- **GIVEN EXERCISE**
Copy exactly the lines from the one containing "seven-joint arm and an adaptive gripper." through the one containing "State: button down", both included, and nothing else.

- **STORED DATA**

/---

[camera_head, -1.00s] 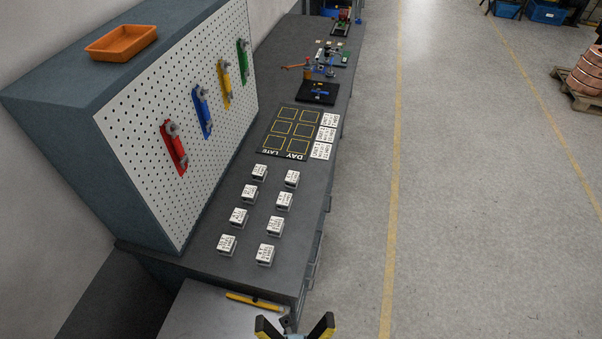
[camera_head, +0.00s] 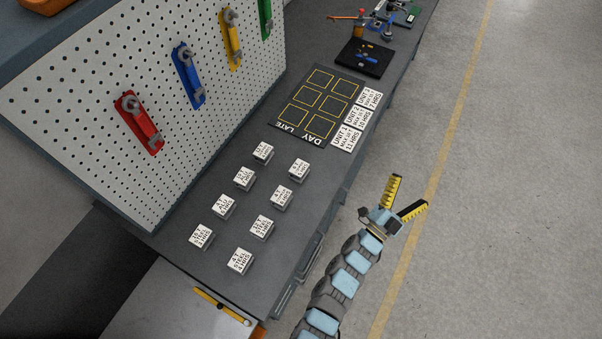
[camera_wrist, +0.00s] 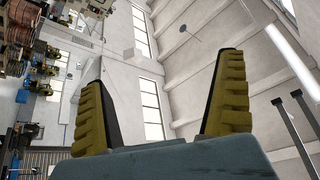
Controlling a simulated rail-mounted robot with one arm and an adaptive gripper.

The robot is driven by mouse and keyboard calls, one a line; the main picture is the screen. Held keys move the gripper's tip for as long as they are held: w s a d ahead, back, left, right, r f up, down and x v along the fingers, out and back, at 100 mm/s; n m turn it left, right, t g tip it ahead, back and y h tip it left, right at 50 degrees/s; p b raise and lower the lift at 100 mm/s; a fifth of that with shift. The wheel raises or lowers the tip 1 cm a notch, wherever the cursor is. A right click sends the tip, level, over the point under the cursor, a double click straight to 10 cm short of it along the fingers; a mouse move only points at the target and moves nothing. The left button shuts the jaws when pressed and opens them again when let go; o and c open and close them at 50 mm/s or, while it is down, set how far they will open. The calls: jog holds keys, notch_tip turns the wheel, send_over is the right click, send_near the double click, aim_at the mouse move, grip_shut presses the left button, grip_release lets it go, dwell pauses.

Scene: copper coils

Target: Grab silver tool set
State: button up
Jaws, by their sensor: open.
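No single item is clearly a silver tool set. Grey metal tools hang on the pegboard (camera_head: 75,115), on a red holder (camera_head: 139,124), a blue holder (camera_head: 188,76), a yellow holder (camera_head: 231,40) and a green holder (camera_head: 265,18). Several small silver-grey blocks with white printed tops stand in two rows on the dark bench, such as this block (camera_head: 240,261). My gripper (camera_head: 408,193) is open and empty, raised right of the bench and apart from tools and blocks. In the wrist view, nothing lies between its yellow-padded fingers (camera_wrist: 165,72); beyond are ceiling and walls.
A black DAY/LATE board (camera_head: 318,108) with yellow squares lies on the bench (camera_head: 190,268), white cards (camera_head: 355,118) beside it. Behind are a black tray (camera_head: 364,58) and small devices. A yellow bar (camera_head: 222,306) lies near the front. The floor (camera_head: 510,200) at right is clear.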

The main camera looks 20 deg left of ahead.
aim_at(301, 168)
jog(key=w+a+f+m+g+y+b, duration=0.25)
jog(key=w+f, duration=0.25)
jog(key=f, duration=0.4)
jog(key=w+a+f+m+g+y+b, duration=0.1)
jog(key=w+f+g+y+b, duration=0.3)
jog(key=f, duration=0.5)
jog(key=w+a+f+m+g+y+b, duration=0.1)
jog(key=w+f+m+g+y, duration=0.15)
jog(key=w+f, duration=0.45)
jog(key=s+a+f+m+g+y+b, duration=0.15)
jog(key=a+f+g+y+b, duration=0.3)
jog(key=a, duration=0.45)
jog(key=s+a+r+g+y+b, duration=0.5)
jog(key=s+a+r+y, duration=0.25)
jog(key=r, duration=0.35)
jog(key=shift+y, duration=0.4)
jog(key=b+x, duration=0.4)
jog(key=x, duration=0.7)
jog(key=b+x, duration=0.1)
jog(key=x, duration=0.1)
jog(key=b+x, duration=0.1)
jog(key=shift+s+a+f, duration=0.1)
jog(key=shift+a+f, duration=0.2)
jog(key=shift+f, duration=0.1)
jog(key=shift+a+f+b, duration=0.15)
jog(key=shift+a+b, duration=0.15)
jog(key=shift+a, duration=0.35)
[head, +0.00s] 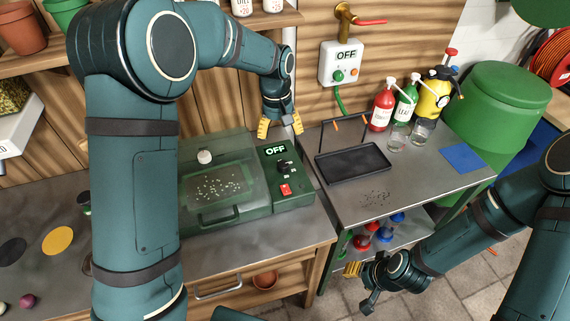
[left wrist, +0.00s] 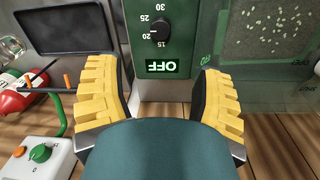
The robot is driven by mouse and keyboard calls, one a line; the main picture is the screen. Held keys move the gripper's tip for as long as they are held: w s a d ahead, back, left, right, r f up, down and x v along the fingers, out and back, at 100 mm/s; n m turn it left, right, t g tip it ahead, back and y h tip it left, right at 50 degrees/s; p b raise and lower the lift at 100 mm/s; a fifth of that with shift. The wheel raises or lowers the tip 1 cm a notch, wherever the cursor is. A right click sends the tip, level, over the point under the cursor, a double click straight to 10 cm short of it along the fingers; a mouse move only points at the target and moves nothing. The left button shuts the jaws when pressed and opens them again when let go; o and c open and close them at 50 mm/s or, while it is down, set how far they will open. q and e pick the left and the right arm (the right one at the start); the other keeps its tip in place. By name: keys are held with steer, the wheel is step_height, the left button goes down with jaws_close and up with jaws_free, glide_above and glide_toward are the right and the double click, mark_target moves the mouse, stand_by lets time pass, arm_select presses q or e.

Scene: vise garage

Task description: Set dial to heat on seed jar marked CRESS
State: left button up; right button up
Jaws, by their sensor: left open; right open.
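The dial (head: 283,167) is a black knob on the dark green control panel of a clear-lidded seed box (head: 215,190). It also shows in the left wrist view (left wrist: 159,31), upside down, beside numbers 15, 20, 25 and 30; its pointer is unclear. The panel display (head: 276,150) reads OFF. Jars on the upper shelf include one seemingly labelled DILL 20 (head: 241,8) and a cut-off one (head: 273,5); I cannot read CRESS on any. My left gripper (head: 280,127) is open and empty, above and behind the panel. My right gripper (head: 359,284) is open, low beside the side table.
A red switch (head: 286,189) sits below the dial. A white wall box (head: 340,63) reading OFF, with a tap (head: 352,19) above, is on the wall. A black tray (head: 352,163), bottles and a yellow sprayer (head: 434,95) stand on the side table. My left arm blocks part of the bench.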

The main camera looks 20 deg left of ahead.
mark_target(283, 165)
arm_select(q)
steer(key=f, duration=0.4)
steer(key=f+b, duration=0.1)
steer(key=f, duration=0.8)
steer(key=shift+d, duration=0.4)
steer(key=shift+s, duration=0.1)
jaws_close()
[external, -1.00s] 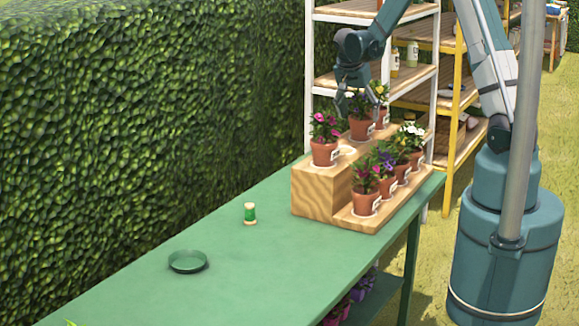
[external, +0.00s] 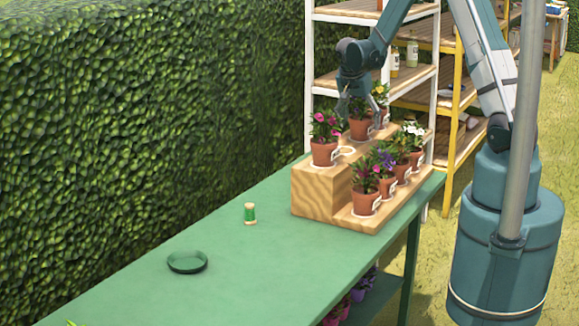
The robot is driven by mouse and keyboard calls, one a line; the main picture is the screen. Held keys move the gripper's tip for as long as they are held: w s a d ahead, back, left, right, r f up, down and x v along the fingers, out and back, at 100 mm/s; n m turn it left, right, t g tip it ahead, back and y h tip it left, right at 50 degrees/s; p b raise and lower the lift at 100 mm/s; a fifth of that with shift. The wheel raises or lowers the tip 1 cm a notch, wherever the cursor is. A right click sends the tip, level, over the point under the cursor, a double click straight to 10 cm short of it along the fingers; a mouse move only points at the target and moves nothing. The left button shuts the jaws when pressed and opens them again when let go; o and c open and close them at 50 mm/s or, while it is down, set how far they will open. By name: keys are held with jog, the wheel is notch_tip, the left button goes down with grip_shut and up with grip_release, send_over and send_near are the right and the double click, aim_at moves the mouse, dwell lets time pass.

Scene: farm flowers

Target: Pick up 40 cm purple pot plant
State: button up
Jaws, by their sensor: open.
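Several potted flowers in terracotta pots with white labels stand on a stepped wooden stand on the green table. My gripper (external: 358,112) is open, pointing down, with its fingers on either side of a pot (external: 359,129) on the upper step. That pot's flowers are mostly hidden by the gripper. A pot with pink flowers (external: 325,150) stands to its left, and a yellow-flowered one (external: 379,105) behind it to the right. On the lower step a purple-flowered plant (external: 387,162) stands among others. The labels are too small to read.
The wooden stand (external: 318,201) has an empty round slot (external: 346,151) on its upper step. A green saucer (external: 187,262) and a spool of green twine (external: 250,214) lie on the green table (external: 240,285). White shelves (external: 340,78) stand behind; a hedge (external: 140,120) is at left.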

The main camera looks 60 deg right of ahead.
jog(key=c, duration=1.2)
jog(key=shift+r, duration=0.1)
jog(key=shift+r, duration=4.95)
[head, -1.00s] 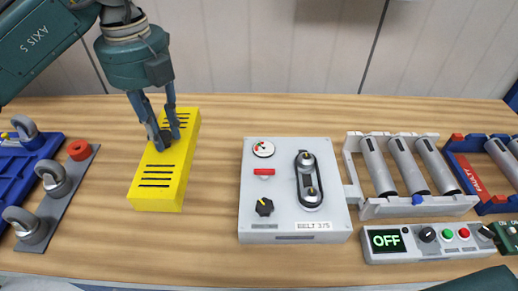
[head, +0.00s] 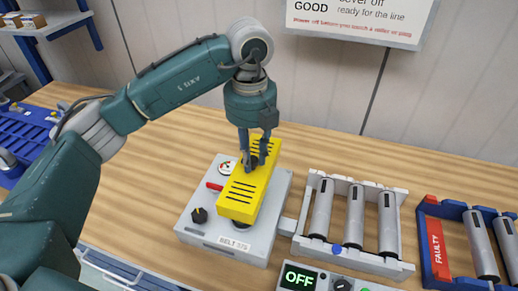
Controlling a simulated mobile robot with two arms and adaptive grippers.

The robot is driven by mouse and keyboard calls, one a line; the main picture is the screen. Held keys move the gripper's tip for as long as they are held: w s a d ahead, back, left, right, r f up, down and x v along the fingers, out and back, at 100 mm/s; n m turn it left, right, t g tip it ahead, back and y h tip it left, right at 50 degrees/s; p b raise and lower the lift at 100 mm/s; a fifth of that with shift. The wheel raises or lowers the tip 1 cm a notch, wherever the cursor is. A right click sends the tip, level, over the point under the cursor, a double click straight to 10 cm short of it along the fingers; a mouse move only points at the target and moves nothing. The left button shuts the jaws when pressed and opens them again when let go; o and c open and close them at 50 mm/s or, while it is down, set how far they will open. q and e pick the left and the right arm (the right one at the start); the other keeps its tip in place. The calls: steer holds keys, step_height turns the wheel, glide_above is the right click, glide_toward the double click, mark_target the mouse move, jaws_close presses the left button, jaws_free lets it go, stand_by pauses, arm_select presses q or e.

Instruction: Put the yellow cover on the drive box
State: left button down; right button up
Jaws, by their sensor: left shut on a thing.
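My left gripper (head: 253,163) is shut on the yellow cover (head: 246,195), at the knob on its slotted top. The cover is over the right part of the grey drive box (head: 212,228), hiding most of the belt and its pulleys. A dark rounded end of the belt drive (head: 241,225) shows below the cover's near end, so the cover looks raised or offset there. I cannot tell whether it touches the box. The gauge (head: 227,168), red handle (head: 214,186) and black knob (head: 199,215) show left of the cover. My right gripper is out of view.
A roller frame (head: 350,252) stands right of the box, joined by a grey link. The control panel (head: 305,279) in front reads OFF. A blue roller frame with a red FAULTY label (head: 437,248) is farther right.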

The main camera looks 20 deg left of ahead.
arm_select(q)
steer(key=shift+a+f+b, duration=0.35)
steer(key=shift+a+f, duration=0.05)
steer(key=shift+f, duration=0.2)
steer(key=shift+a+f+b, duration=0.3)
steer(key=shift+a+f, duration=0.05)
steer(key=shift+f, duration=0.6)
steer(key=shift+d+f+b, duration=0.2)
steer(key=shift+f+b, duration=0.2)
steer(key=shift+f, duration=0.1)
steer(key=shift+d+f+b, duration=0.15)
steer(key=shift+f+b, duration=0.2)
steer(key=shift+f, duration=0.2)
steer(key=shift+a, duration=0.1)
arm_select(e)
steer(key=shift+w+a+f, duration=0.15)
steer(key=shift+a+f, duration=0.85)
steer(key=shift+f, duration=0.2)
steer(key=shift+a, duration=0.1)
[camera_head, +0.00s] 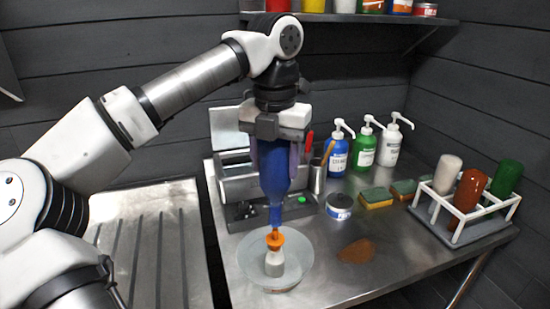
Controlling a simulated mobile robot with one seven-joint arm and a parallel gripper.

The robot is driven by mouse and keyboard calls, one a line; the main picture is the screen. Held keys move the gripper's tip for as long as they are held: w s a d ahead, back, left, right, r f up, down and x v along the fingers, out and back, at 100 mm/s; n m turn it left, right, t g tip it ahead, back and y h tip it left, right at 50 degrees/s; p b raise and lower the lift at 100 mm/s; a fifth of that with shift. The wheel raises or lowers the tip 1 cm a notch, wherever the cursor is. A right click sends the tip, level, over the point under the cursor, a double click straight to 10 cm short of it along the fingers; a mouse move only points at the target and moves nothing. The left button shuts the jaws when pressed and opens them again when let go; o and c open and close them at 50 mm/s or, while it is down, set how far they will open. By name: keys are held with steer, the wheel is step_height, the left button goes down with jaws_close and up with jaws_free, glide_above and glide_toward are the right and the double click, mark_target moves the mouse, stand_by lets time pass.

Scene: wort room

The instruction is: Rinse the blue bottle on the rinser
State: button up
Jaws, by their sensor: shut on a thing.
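The blue bottle (274,185) is upside down, its neck pointing down. My gripper (274,165) is shut on its body from above, one finger on each side. The rinser (274,263) has a pale base and an orange top (275,239), and stands in a round, pale dish (300,272) at the front of the metal table. The bottle's mouth is right at the orange top in this view. I cannot tell whether the mouth is around the top or just above it.
A white rack (459,226) with several upturned bottles stands at right. Pump bottles (363,148), sponges (376,198) and a round tin (339,205) are behind. A brown patch (357,251) lies right of the dish. A grooved drainboard (155,240) is at left; a shelf (350,17) hangs above.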

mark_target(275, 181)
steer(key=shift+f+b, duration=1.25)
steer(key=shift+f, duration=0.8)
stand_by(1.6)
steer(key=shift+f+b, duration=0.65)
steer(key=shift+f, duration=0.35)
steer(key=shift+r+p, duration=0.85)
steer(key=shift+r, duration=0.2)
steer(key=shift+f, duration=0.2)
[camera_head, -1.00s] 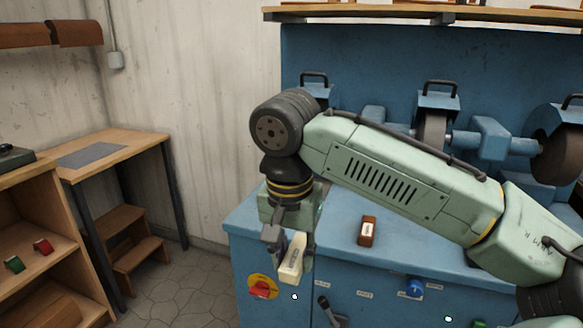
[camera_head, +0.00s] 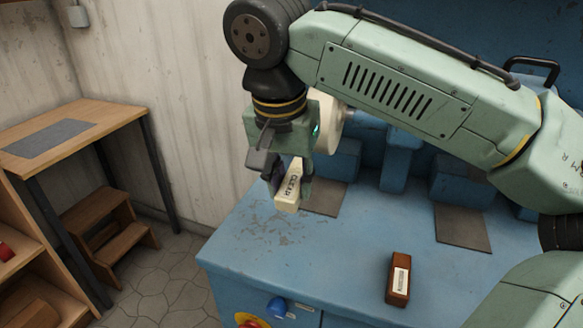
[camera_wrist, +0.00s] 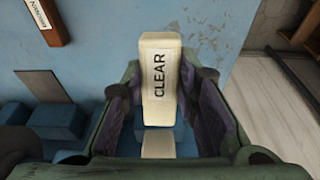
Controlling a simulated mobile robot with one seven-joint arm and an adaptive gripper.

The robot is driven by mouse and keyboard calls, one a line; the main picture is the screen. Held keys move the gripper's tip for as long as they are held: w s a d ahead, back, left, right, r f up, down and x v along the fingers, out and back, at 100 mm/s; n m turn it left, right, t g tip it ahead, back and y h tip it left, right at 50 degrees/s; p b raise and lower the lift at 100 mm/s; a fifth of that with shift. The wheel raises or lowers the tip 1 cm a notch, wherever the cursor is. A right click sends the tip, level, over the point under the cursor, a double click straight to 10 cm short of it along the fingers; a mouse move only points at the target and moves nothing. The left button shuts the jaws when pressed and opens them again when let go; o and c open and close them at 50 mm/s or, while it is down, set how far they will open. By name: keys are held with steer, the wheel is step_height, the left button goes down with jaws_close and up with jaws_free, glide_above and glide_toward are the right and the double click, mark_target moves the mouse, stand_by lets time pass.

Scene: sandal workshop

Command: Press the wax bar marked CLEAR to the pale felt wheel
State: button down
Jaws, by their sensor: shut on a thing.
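My gripper (camera_head: 281,178) is shut on a cream wax bar (camera_head: 289,190) marked CLEAR and holds it above the blue bench top. In the wrist view the bar (camera_wrist: 159,82) sits between both finger pads (camera_wrist: 165,115), its label readable. The pale felt wheel (camera_head: 331,122) shows just right of my gripper in the head view, partly hidden behind my gripper and arm. I cannot tell whether the bar touches the wheel; the two look apart.
A brown labelled bar (camera_head: 398,279) lies on the blue bench (camera_head: 330,255) at the front right; it also shows in the wrist view (camera_wrist: 46,18). Dark flat plates (camera_head: 463,228) lie by the machine housings. A wooden table (camera_head: 75,130) and step stool (camera_head: 110,230) stand left.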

\---

- **RESULT OF THE EXERCISE**
Controlling a simulated mobile robot with one seven-joint arm and an adaptive gripper.

The robot is driven by mouse and keyboard calls, one a line; the main picture is the screen. Held keys move the gripper's tip for as long as they are held: w s a d ahead, back, left, right, r f up, down and x v along the fingers, out and back, at 100 mm/s; n m turn it left, right, t g tip it ahead, back and y h tip it left, right at 50 degrees/s; p b raise and lower the lift at 100 mm/s; a fifth of that with shift. The wheel raises or lowers the tip 1 cm a notch, wherever the cursor is. A right click sends the tip, level, over the point under the cursor, a double click straight to 10 cm short of it along the fingers; a mouse move only points at the target and moves nothing. The left button shuts the jaws when pressed and opens them again when let go; o and c open and close them at 50 mm/s or, while it is down, set how far they will open. By name: keys are held with steer, the wheel is step_height, the left button goes down with jaws_close and up with jaws_free, glide_above and glide_toward are the right and the double click, mark_target moves the mouse, stand_by lets time pass.

Scene: sandal workshop

Command: Press the wax bar marked CLEAR to the pale felt wheel
State: button down

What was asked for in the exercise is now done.